Wednesday, April 30, 2008

The "W" Word

I got the nicest compliment today. My Aunt Joyce said that she enjoys my writing (that’s not it, although it’s always great to hear)… AND (here it comes…) that she can just hear my mom. It’s the nicest email I’ve read all day.

With Mother’s Day rapidly approaching, my siblings and I begin to silently grit our teeth as we are inundated with reminders to PICK UP THE CARD/BUY THE PERFUME…DON’T FORGET THE DAY! Like we could forget…even if we wanted to. Although we are mothers ourselves, it’s just not the same without OUR Mom. It sounds lame to ask everyone to hug their mom extra-hard this year…but I’m gonna say it anyway. Just DO IT. For those of us who really, really want to…and can’t.

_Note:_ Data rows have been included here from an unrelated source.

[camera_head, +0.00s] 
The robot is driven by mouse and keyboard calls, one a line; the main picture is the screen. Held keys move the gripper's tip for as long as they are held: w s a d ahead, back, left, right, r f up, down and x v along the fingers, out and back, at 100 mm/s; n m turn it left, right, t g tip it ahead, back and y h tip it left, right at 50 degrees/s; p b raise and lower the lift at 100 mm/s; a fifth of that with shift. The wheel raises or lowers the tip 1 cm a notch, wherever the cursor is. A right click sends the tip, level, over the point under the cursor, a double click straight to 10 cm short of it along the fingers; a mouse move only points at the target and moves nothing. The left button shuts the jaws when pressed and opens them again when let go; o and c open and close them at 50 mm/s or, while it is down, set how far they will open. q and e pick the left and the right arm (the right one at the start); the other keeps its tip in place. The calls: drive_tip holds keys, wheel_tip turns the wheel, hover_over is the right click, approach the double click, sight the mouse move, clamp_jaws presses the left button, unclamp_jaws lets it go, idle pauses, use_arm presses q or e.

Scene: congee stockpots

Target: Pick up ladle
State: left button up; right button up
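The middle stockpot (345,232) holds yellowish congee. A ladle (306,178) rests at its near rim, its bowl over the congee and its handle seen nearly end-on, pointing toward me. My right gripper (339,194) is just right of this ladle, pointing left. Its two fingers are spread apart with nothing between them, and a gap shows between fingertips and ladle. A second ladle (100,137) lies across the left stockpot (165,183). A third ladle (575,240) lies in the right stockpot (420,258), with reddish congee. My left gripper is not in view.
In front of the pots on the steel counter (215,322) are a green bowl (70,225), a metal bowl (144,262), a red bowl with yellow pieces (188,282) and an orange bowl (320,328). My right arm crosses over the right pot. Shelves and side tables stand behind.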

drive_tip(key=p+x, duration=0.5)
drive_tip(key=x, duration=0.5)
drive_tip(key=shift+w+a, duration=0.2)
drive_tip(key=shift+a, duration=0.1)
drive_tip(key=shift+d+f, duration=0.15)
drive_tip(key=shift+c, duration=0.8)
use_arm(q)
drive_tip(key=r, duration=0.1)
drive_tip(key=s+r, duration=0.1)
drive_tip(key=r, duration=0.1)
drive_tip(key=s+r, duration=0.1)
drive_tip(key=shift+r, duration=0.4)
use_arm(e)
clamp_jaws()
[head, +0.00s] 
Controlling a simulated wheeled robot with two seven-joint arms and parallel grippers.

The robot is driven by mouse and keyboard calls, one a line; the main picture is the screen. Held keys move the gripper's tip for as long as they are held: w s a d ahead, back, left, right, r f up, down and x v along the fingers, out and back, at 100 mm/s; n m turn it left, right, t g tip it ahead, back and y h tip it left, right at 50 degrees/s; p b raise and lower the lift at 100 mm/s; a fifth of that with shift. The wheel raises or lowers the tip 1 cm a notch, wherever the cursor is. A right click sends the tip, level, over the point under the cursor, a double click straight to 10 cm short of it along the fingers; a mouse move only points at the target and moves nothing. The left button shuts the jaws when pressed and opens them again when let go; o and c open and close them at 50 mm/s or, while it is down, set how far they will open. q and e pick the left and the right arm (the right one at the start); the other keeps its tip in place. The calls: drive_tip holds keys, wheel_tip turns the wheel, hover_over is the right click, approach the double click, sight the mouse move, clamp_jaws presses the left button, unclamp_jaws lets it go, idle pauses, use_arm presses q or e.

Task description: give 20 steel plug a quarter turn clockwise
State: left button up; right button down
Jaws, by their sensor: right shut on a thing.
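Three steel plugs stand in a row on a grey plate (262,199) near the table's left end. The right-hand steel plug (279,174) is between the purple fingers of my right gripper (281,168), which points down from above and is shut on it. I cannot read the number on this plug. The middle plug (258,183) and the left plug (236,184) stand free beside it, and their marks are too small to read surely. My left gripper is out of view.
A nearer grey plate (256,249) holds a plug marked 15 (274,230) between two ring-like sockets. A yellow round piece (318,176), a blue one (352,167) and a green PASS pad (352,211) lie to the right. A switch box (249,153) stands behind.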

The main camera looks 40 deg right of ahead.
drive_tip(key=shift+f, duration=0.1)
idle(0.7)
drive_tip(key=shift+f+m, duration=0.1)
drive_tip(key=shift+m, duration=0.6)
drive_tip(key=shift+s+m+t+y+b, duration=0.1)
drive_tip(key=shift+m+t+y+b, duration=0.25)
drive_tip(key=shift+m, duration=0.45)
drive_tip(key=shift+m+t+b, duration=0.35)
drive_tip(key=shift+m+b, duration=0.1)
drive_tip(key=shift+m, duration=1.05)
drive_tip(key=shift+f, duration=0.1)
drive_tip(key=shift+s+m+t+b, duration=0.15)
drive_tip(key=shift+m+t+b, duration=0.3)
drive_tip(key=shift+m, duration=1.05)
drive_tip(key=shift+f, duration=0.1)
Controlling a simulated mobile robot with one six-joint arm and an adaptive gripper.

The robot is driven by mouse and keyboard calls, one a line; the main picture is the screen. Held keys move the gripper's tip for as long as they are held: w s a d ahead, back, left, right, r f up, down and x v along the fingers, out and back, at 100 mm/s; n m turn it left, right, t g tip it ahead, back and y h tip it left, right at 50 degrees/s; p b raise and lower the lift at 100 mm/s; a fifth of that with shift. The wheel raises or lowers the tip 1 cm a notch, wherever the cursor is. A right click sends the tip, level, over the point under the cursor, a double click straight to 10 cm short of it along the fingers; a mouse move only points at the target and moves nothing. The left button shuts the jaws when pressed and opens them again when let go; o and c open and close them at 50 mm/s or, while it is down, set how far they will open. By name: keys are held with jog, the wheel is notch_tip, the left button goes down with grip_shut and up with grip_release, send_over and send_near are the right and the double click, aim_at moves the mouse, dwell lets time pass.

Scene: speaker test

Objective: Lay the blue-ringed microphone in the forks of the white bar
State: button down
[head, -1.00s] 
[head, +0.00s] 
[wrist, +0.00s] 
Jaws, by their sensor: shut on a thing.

Mom had a lot of “Mom-isms”. I suppose all moms do but I only know about my own. I’ve already mentioned the infamous “Everybody has something”…tonight, I’m reminded of another one: “You can put up with just about anything if you break it down.”

Somehow in this house, we’ve got more than our share of things to “put up with”…and there’s not a lot left to “break down”. I think they’re meant to be a set, like salt & pepper…or corned beef on rye with a little mustard. Can you tell I’m hungry? I can’t remember the last time I had some good Jewish Deli. And I’ll take a round knish…and don’t skimp on the pickles…and I’ll take it to GO, please.

Anyway….the house. Oh, this house. It truly is the bane of my existence. The volumes I could (and probably will) write about this infuriating house. You will notice a definitive theme when it comes to the issues I’ve had here…they all center around one word: water. In future musings, I’ll probably refer to it as the “w” word…it hurts my lips sometimes just to say it. One issue we’ve had since DAY ONE is NO water pressure. Now, do not confuse this with LOW water pressure, which is a totally common occurrence in many homes. Why didn’t I realize this during the pre-purchase handy-dandy home inspection, you ask? What can I say…I was blinded by the oversized inground pool and the two (count ‘em, two!) fireplaces. Everything else was a complete blur. I’ll go on record now as saying my selective eyesight has caused me many a sleepless night. Ambien has become my best friend.

So while turning in my sheets-
And once again, I cannot sleep-
Walk out the door and up the street-
Look at the stars beneath my feet-
Remember rights that I did wrong-
So, here I go….

(I wonder if James Blunt ever thinks of us...in this house... when he sings this song.)


Back to the “w” word. The key thing to remember in this house is that you may only do ONE water-related PRIORITY at a time. Wash the dishes? That’s one. Take a shower? That’s one, too. Do not think for one moment that these two things can be done simultaneously….it’s simply not possible. Somehow, the house has established its own PRIORITY system as to where the extremely limited water shall go…sometimes the lucky-shower-taker gets all the pressure and you get a cold little trickle in the kitchen sink…other times, it’s reversed. It’s all just a big, old crapshoot…honestly.

So. We’ve learned to “call it” in our house. As an example, if I’m heading into the shower, (I use myself as an example due to my girlie-aversion to cold, trickly water) “calling it” would entail saying the following:

“BOYS. I’M TAKING A SHOWER. DO NOT USE ANY WATER UNDER ANY CIRCUMSTANCES. THIS INCLUDES (BUT IS NOT LIMITED TO) WASHING ONES HANDS OR RINSING OUT A DISH (yeah, like THAT’S ever gonna happen). IF YOU HAVE TO PEE, KINDLY DO NOT FLUSH.”

This said at the highest possible volume without it sounding too much like a screech, which is what I invariably DO when they somehow still manage to cut into the water while I’m showering.

I used to think the pressure was acceptable as long as you only ran one thing. This proved inaccurate one day when I ran the shower after cleaning the tile enclosure. I had the hand-held shower thingie in my hand, when a gust of wind blew the bathroom door closed, startling me and causing it to drop to the floor. There it lay…reminding me of a turtle that’s been flipped over onto its back…but instead of spraying the walls and ceiling with water, I noticed the cutest little water fountain. It couldn't have been more than 10 inches high.